Task goal
Copy out all of the data exactly as it appears.

Information supplied
****
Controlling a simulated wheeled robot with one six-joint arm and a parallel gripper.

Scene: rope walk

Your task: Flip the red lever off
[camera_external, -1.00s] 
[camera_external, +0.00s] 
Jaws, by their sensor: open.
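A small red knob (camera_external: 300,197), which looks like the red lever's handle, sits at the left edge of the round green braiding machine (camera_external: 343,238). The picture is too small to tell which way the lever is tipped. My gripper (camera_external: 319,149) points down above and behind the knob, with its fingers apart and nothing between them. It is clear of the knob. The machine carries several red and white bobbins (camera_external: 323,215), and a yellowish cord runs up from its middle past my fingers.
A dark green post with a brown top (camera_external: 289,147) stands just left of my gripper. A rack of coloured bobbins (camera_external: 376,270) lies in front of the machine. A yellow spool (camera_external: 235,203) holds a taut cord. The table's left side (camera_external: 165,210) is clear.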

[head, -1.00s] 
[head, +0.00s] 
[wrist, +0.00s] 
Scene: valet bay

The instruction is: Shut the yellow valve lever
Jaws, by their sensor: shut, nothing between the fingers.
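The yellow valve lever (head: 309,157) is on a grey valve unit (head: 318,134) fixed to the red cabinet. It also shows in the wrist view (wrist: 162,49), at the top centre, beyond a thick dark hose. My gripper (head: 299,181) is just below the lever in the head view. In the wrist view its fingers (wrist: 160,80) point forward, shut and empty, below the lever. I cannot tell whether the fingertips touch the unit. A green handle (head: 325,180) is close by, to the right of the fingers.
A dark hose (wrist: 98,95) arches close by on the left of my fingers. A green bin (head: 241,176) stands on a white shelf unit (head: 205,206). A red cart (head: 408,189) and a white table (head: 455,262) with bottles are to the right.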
****
Task solution
Controlling a simulated wheeled robot with one six-joint arm and a parallel gripper.

Scene: rope walk

Your task: Flip the red lever off
[camera_external, -1.00s] 
[camera_external, +0.00s] 
Jaws, by their sensor: open.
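A small red knob (camera_external: 300,197), which looks like the red lever's handle, sits at the left edge of the round green braiding machine (camera_external: 343,238). The picture is too small to tell which way the lever is tipped. My gripper (camera_external: 319,149) points down above and behind the knob, with its fingers apart and nothing between them. It is clear of the knob. The machine carries several red and white bobbins (camera_external: 323,215), and a yellowish cord runs up from its middle past my fingers.
A dark green post with a brown top (camera_external: 289,147) stands just left of my gripper. A rack of coloured bobbins (camera_external: 376,270) lies in front of the machine. A yellow spool (camera_external: 235,203) holds a taut cord. The table's left side (camera_external: 165,210) is clear.

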[head, -1.00s] 
[head, +0.00s] 
[wrist, +0.00s] 
Scene: valet bay

The instruction is: Shut the yellow valve lever
Jaws, by their sensor: shut, nothing between the fingers.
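The yellow valve lever (head: 309,157) is on a grey valve unit (head: 318,134) fixed to the red cabinet. It also shows in the wrist view (wrist: 162,49), at the top centre, beyond a thick dark hose. My gripper (head: 299,181) is just below the lever in the head view. In the wrist view its fingers (wrist: 160,80) point forward, shut and empty, below the lever. I cannot tell whether the fingertips touch the unit. A green handle (head: 325,180) is close by, to the right of the fingers.
A dark hose (wrist: 98,95) arches close by on the left of my fingers. A green bin (head: 241,176) stands on a white shelf unit (head: 205,206). A red cart (head: 408,189) and a white table (head: 455,262) with bottles are to the right.

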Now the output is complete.